The Utah Shakespearean Festival
Comedy, tragedy and musicals highlight this summer's shows
Also, from mid-August through Sept. 3, the Plays in Progress series will let USF audiences see staged readings of new works that are in development.
Following are reviews of this summer's six productions the three Randall shows and the three Adams productions (one of which has additional matinees in the nearby Auditorium).
Three Shakespearean classics "The Winter's Tale," "The Taming of the Shrew" and "Henry IV, Part 1" which range from light romantic comedy to brooding tragedy, are now onstage in the outdoor Adams Memorial Theatre.
Half tragedy, half "fairy tale"-oriented comedy, "The Winter's Tale" touches on such spiritual themes as faith and forgiveness.
The first half focuses on King Leontes, of Sicily, and his rapidly deepening rage and jealousy over what he perceives as an adulterous relationship between his beloved queen Hermione and his cherished boyhood friend King Polixenes, of Bohemia. In fairly quick order Leontes orders his courtier Camillo to poison Polixenes (not carried out), packs Hermione off to prison and exiles her newborn daughter, into the woods, where she's expected to die (as he believes she was fathered by Polixenes).
The second half picks up 16 years later in Bohemia, where both Polixenes and Camillo have fled, and where the infant child was left and abandoned. But those 16 years have made a lot of difference. The child named Perdita by the Old Shepherd and his son Willem, who discovered her is now madly in love with handsome young Prince Florizel (Polixenes' son), who is unaware of her royal lineage.
The fast-paced comedy of the second half keeps the entire production from feeling three hours long. Director Fontaine Syer keeps things moving smoothly and has injected one unusual aspect into the staging.

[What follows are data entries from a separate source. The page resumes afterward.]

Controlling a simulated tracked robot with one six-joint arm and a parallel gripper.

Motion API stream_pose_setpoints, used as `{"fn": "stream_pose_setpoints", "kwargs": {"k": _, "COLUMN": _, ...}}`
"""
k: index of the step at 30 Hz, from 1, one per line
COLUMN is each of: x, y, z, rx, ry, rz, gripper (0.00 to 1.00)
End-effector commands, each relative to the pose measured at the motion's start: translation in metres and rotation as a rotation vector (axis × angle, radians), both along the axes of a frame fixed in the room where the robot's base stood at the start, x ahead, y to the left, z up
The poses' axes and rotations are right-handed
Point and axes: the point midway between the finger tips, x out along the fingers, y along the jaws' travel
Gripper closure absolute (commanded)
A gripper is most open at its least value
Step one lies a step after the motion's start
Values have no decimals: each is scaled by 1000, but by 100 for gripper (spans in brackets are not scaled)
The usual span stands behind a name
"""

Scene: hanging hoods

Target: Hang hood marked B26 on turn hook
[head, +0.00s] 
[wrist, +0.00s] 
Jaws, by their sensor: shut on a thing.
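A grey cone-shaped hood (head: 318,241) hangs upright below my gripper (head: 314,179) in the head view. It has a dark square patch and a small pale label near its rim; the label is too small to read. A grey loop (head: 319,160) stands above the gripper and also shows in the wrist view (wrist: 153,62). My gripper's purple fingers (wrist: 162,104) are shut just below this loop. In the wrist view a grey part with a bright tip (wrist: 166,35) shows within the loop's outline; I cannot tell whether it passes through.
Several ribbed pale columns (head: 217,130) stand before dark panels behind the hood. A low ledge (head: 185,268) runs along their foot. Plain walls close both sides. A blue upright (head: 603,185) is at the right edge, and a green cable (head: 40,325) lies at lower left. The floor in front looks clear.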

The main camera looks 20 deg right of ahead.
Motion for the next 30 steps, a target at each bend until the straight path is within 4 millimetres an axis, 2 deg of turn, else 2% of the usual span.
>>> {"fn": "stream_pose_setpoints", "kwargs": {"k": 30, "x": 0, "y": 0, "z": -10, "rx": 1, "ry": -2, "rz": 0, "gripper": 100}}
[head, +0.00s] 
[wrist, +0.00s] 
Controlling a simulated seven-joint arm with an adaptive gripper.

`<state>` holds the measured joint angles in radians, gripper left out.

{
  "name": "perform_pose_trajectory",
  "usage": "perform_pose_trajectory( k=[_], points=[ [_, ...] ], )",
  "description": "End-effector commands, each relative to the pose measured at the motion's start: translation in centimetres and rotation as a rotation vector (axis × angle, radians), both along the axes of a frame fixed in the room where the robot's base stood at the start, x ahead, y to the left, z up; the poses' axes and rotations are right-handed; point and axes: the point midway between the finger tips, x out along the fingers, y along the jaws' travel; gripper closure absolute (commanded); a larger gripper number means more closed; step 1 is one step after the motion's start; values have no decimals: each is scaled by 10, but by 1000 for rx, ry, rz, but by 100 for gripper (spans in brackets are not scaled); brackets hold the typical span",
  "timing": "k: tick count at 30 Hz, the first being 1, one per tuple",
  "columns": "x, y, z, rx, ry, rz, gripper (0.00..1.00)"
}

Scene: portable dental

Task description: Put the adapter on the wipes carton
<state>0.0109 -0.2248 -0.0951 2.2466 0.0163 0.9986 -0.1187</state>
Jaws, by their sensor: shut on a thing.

For the first time in its 42-year history, the festival has an actor in contemporary attire on the outdoor stage. Michael David Edwards is listed as Storyteller a narrator who wanders in and out, usually at the beginning of new scenes, and wears casual street clothes, carrying a basket of props he hands out to other actors. Then, during the second half, he appears as Autolycus, a comical rogue who fleeces the unwary Bohemian shepherds of their money.